=== DATA IN THIS EXERCISE ===
☆ ☆ ☆

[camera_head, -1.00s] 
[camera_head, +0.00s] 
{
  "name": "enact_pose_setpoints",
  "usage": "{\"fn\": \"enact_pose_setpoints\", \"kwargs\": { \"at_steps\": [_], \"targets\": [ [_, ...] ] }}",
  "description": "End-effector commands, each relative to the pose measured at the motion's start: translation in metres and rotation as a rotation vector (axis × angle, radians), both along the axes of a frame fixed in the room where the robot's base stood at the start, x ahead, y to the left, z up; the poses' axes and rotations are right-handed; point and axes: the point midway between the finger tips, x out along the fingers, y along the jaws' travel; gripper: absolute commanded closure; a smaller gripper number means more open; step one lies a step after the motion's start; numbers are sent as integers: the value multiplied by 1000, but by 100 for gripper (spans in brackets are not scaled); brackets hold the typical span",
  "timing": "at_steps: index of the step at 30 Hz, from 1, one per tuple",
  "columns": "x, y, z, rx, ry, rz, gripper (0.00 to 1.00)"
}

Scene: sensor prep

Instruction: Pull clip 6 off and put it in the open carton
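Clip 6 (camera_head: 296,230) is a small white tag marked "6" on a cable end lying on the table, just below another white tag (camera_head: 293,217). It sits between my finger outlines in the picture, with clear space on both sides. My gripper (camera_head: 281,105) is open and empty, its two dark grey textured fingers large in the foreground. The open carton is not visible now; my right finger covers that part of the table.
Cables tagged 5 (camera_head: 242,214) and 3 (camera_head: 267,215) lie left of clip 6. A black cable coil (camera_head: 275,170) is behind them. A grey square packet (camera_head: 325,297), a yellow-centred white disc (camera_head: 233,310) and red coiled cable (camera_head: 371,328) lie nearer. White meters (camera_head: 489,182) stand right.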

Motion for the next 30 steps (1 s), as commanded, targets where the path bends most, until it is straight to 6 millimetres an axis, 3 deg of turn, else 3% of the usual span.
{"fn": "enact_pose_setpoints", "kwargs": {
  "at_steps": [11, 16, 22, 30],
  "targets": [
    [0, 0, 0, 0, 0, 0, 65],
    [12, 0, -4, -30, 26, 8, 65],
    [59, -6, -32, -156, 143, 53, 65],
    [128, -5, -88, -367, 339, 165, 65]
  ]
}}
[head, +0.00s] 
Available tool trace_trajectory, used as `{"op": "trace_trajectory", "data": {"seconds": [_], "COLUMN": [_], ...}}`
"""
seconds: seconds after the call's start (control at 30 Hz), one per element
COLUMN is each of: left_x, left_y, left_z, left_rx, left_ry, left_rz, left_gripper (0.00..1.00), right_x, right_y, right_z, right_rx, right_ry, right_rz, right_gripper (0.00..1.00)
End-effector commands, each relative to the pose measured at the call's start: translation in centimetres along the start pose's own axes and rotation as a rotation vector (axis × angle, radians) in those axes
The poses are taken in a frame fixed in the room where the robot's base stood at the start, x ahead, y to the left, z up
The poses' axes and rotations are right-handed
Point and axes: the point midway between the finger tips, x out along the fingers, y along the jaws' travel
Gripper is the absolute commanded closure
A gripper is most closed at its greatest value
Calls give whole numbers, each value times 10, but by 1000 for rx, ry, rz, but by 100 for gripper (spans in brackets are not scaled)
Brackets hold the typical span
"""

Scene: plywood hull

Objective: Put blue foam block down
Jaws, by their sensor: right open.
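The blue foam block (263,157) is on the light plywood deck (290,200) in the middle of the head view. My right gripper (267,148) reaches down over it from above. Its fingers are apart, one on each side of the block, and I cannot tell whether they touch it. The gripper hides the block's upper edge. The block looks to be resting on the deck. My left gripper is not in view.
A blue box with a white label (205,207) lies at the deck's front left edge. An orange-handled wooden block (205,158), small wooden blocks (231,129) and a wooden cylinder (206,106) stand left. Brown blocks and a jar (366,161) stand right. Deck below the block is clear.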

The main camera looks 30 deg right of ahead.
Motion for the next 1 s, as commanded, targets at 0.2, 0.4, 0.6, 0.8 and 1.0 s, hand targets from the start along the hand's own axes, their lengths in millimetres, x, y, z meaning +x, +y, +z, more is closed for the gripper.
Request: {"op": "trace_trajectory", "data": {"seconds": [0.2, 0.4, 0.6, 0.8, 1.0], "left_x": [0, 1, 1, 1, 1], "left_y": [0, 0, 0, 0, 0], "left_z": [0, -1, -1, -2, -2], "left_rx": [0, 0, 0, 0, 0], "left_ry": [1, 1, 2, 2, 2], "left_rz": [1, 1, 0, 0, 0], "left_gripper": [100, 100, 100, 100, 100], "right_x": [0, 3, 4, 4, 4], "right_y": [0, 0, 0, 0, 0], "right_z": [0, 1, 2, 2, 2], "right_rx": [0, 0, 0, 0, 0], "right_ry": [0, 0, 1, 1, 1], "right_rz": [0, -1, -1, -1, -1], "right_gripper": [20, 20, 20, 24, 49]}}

☆ ☆ ☆

=== EXERCISE ===
Beginning at the top of the data, please return every line until and including the line containing "Scene: sensor prep", copied exactly, and nothing past it.

=== SOLUTION TO THIS TASK ===
[camera_head, -1.00s] 
[camera_head, +0.00s] 
{
  "name": "enact_pose_setpoints",
  "usage": "{\"fn\": \"enact_pose_setpoints\", \"kwargs\": { \"at_steps\": [_], \"targets\": [ [_, ...] ] }}",
  "description": "End-effector commands, each relative to the pose measured at the motion's start: translation in metres and rotation as a rotation vector (axis × angle, radians), both along the axes of a frame fixed in the room where the robot's base stood at the start, x ahead, y to the left, z up; the poses' axes and rotations are right-handed; point and axes: the point midway between the finger tips, x out along the fingers, y along the jaws' travel; gripper: absolute commanded closure; a smaller gripper number means more open; step one lies a step after the motion's start; numbers are sent as integers: the value multiplied by 1000, but by 100 for gripper (spans in brackets are not scaled); brackets hold the typical span",
  "timing": "at_steps: index of the step at 30 Hz, from 1, one per tuple",
  "columns": "x, y, z, rx, ry, rz, gripper (0.00 to 1.00)"
}

Scene: sensor prep

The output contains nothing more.